Fisher told us that, “On campus, Rajko was friendly but still maintained the air of a successful Eastern European filmmaker - strict and a little intimidating.” He expected the feeling to only be amplified on set. But, to his surprise he recalled, “Rajko was even more generous through the stress of production.” It was an attitude that carried across the entire crew.
“This must look like a student set,” Grlić said. It was an intimate crew for the director, the smallest he’s ever had - 40 or 50 as opposed to the over 200 crew members he had on his last set. But to Hà Kin, Wenting and Luke, it was perfect.
Whether it was a gaffer helping to lay track, the DP cleaning bits of the set, every crew member did whatever was necessary to make sure shooting was smooth and efficient. “It lacked all the bureaucracy and pressure I’ve seen in Hollywood,” Fisher said. “Everyone had a job to do and if it was done, they pitched in somewhere else.” But despite their hectic schedules, they also all found time to impart some on-set wisdom whenever possible.
Deng spent them most time with the director of photography and his camera assistant who mentored her and even allowed her to write the camera reports.
“I was able to learn the detailed camera setups for each take. I even played a game in my mind, trying to guess the lens and filter that was used before I was told by the assistant camera,” Deng said.
Fisher likened the camaraderie to that of soldiers (two of the men they worked with her ex-army) and said he even “came to relish the bad weather and complicated setups.”
Deng was also able to garner special insight and comfort from the Croatian director who grew up in ex-Yugoslavia.
Coming to Grlić’s set, Deng had experienced setbacks with her own film. “My thesis film production was shut down by the Chinese government due to political censorship,” she told us. “At a dinner, I got to talk to Rajko about it. As a film director who grew up in ex-Yugoslavia, he shared his experience with me and gave me suggestions on how to confront this kind of situation.”
The range of things learned by the group of thesis students was immense. Whether it was inventing a mix of German, English and Croatian to speak with someone on set, cutting raw onions, celebrating Croatian Independence Day, or meeting Senna - a former dance artist turned “mad-scientist” who works out of basement line with sarcophagi, hacks Chinese LEDs to make them even brighter and created a crystal powered fader and a robotic arm that memorizes your camera movements, the group had a blast on and off set. Deng joked that the most important thing she learned was that if the scene, shot and take numbers are ever identical on the clapboard, someone has to bring a bottle of liquor to the set and offer it to the crew. “It’s called ‘schnapps klappe’” she told us, “and it was refreshing to start the production day off with a shot of Jack Daniel’s.”

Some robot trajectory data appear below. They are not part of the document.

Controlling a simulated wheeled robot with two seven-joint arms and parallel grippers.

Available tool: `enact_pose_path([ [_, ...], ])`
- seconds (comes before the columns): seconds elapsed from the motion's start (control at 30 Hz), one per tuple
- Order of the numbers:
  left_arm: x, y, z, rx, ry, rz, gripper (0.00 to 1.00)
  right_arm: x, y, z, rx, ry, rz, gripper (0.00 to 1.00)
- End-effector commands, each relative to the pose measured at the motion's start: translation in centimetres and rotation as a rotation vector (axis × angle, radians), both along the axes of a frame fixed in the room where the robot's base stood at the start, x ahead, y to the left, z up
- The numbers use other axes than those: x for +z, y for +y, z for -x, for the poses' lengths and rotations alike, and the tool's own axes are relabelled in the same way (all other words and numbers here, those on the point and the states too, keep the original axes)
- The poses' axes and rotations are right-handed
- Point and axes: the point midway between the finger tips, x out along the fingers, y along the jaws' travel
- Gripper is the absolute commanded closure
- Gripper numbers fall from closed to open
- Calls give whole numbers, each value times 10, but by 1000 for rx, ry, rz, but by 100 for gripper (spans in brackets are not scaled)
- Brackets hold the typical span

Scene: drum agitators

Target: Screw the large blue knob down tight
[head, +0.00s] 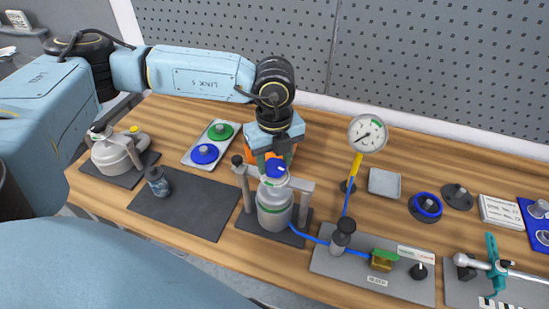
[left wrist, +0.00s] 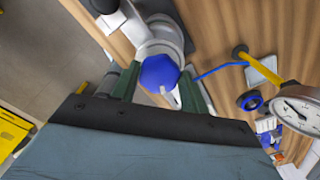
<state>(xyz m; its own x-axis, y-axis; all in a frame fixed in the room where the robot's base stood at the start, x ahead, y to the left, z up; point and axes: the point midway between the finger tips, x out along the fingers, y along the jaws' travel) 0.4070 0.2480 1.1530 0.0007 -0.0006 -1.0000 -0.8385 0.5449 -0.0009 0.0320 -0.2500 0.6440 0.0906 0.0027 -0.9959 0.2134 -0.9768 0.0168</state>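The large blue knob (head: 275,172) sits on top of a grey metal vessel (head: 275,210) in a stand at the middle of the bench. In the left wrist view the knob (left wrist: 159,74) shows as a rounded, faceted blue cap above the vessel. My left gripper (head: 272,160) points down over it. In the left wrist view its two dark green fingers (left wrist: 160,78) flank the knob closely, one on each side. I cannot tell whether they press on it. The threads under the knob are hidden. My right gripper is not in view.
A pressure gauge (head: 367,133) on a yellow stem stands close to the right, and a blue hose (head: 311,238) runs from the vessel to a valve plate (head: 335,262). A tray (head: 188,161) with green and blue discs lies left. The dark mat (head: 200,213) has bare space.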

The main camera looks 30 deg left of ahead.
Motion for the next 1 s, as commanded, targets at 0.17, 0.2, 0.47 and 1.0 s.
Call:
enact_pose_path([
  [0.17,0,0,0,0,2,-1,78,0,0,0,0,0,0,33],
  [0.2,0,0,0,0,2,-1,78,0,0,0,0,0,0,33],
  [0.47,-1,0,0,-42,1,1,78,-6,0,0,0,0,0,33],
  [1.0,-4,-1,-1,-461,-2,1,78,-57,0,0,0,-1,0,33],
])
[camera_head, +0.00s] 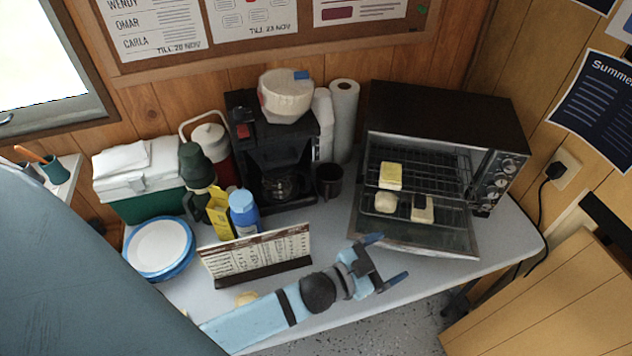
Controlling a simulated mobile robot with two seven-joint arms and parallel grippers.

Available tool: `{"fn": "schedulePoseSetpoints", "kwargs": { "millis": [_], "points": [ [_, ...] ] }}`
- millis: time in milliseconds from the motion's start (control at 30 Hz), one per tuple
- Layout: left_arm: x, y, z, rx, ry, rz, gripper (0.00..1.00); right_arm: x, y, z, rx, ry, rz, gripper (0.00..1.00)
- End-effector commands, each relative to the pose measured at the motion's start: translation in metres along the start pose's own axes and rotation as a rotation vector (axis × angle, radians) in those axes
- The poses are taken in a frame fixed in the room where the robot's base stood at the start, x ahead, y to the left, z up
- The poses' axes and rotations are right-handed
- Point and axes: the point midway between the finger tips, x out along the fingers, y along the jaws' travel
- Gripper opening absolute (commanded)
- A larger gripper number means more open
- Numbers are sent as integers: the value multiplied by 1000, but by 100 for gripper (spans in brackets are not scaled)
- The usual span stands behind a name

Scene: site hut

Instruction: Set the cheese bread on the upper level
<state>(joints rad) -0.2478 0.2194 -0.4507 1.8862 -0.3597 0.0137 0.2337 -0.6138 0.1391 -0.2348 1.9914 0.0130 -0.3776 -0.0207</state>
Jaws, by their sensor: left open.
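The toaster oven (447,112) stands at the right of the counter, its glass door folded down. A yellow block-like piece (391,175) sits on the upper wire rack (445,172). Lower down near the door are a small rounded pale piece (385,203) and a pale yellow piece with a dark part (422,212). Another pale rounded piece (246,298) is partly hidden behind my left arm on the counter. I cannot tell for certain which is the cheese bread. My left gripper (388,259) is open and empty, in front of the open door. My right gripper is out of view.
A desk calendar (257,254) stands just left of my left gripper. Behind are a coffee maker (262,150), a dark mug (329,180), a blue-capped bottle (243,211), a yellow box (219,214) and a paper towel roll (344,115). Blue-rimmed plates (160,248) lie at left.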

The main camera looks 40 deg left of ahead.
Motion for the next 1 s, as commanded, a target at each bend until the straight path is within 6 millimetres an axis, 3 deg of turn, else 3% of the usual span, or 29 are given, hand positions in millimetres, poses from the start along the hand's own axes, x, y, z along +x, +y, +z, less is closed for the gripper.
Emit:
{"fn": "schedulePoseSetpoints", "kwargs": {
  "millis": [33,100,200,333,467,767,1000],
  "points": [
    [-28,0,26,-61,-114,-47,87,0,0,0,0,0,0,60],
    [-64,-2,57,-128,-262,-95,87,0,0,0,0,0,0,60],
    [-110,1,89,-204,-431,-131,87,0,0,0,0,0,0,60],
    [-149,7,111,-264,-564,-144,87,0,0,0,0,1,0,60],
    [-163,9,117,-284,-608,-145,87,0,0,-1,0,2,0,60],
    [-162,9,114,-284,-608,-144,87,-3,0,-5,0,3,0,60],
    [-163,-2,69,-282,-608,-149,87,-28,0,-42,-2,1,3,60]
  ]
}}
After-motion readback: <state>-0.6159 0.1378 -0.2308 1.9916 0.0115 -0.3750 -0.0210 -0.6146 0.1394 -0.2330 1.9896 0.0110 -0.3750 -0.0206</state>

But putting aside all the fun had on and off set, what all three students told us was the most valuable thing to them was their time spent being mentored by Grlić.
Deng told us of the ease with which Grlić operated on set. “I was amazed how he would talk to us just like he was teaching a filmmaking class,” she said. “He’d ask me how I was doing and give me tips on how to talk to actors,” Fisher added. “One that stays with me is if you have any real direction or changes to make with an actor, do it in private. Egos shrink in isolation.”
For everyone involved, the trip to Zagreb was something they will never forget.
“There are so many things I learned,” Deng said. “Things that I’m glad to have learned when I’m still a student. Things I believe will save me in the professional world.”
“It was such a great experience in learning, gaining filming experience and discovering a new place, a new country, a new culture,” Vu added. “And being able to watch an experienced director like Rajko work on his film set inspired me so much to direct my own movies in the future rather than just being a cinematographer.”
Fisher concluded, “I will always be grateful for the opportunity Rajko gave me and the advice he shared.”